Elle se fait variation… mais pour moi il s’agit toujours d’une histoire d’identité, de fouiller les choses immémoriales (l’amour, la mort, la naissance) à la recherche de qui l’on est.

Quels poètes actuels, français ou étrangers, lisez-vous ?

Je lis très peu de poésie très contemporaine. Ma bible a longtemps été l’Anthologie de la poésie française du XXème siècle. Je collectionne, par ailleurs, les livres de la collection Poètes d’aujourd’hui.

Pour être écrivaine, dites-vous, il fallait que Ça raconte Sarah soit publié. Est-ce à dire que vous ne vous considériez pas comme une écrivaine avant la publication de ce roman, que les formes courtes ne font pas de leur auteur un écrivain ? En d’autres termes, que pour être écrivain, selon vous, il faut être romancier ?

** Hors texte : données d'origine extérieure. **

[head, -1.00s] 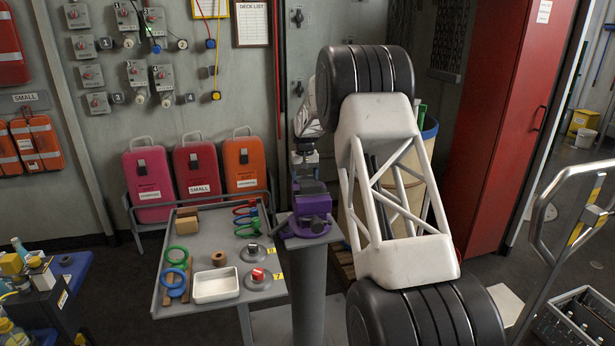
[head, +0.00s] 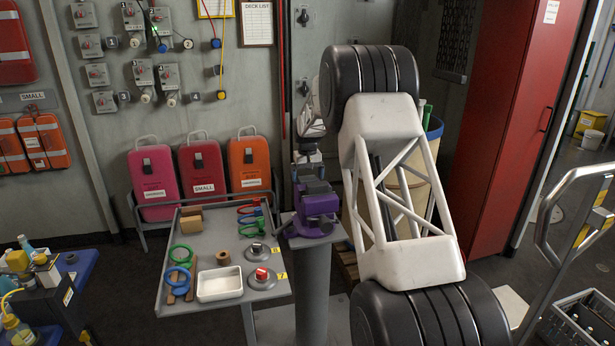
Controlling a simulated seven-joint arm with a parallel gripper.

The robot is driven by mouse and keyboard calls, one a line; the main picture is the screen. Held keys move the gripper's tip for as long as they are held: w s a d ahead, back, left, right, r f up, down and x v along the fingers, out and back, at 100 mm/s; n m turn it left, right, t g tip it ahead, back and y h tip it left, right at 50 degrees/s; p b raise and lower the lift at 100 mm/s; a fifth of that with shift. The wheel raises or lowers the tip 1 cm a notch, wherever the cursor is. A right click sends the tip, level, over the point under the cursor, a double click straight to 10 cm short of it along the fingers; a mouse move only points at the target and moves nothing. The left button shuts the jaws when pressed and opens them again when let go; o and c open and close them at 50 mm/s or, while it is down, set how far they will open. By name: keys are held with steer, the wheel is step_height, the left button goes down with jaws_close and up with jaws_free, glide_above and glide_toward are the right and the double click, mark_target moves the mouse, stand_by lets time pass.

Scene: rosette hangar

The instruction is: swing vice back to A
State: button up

Absolument pas, mais je crois énormément à la fonction performatrice du langage. Qu’une éditrice, et a fortiori, comme ce fut le cas pour Ça raconte Sarah, plusieurs éditrices me téléphonent pour me dire oui, pour dire oui à ce texte, à cette écriture, m’a permis de me sentir devenir auteure. D’un coup, ipso facto, j’ai eu le sentiment d’accéder à un autre statut que celui qui était le mien auparavant. Cela dit, il me semble que j’étais écrivaine dès le moment où j’ai pu et où j’ai enfin su… écrire, comme le terme l’indique si bien. Romancier, c’est autre chose. On peut être écrivain sans être romancier, selon moi.

Avoir un père lui-même romancier a-t-il eu une influence sur votre désir d’écriture et/ou sur votre conception de l’art romanesque ou de l’écriture en elle-même ?

Mon père, vous le dites bien, est romancier. Mais il est aussi l’auteur de nombreuses pièces de théâtre. Il s’est essayé à plusieurs formes d’écriture, et en cela, oui, je pense qu’il a pu influencer ma conception de l’écriture. J’ai vu, de très loin, qu’il était possible d’écrire différentes choses, de ne pas être cloisonné dans une attitude formaliste et certainement que cela m’a permis de me sentir libre d’essayer à mon tour des manières assez différentes.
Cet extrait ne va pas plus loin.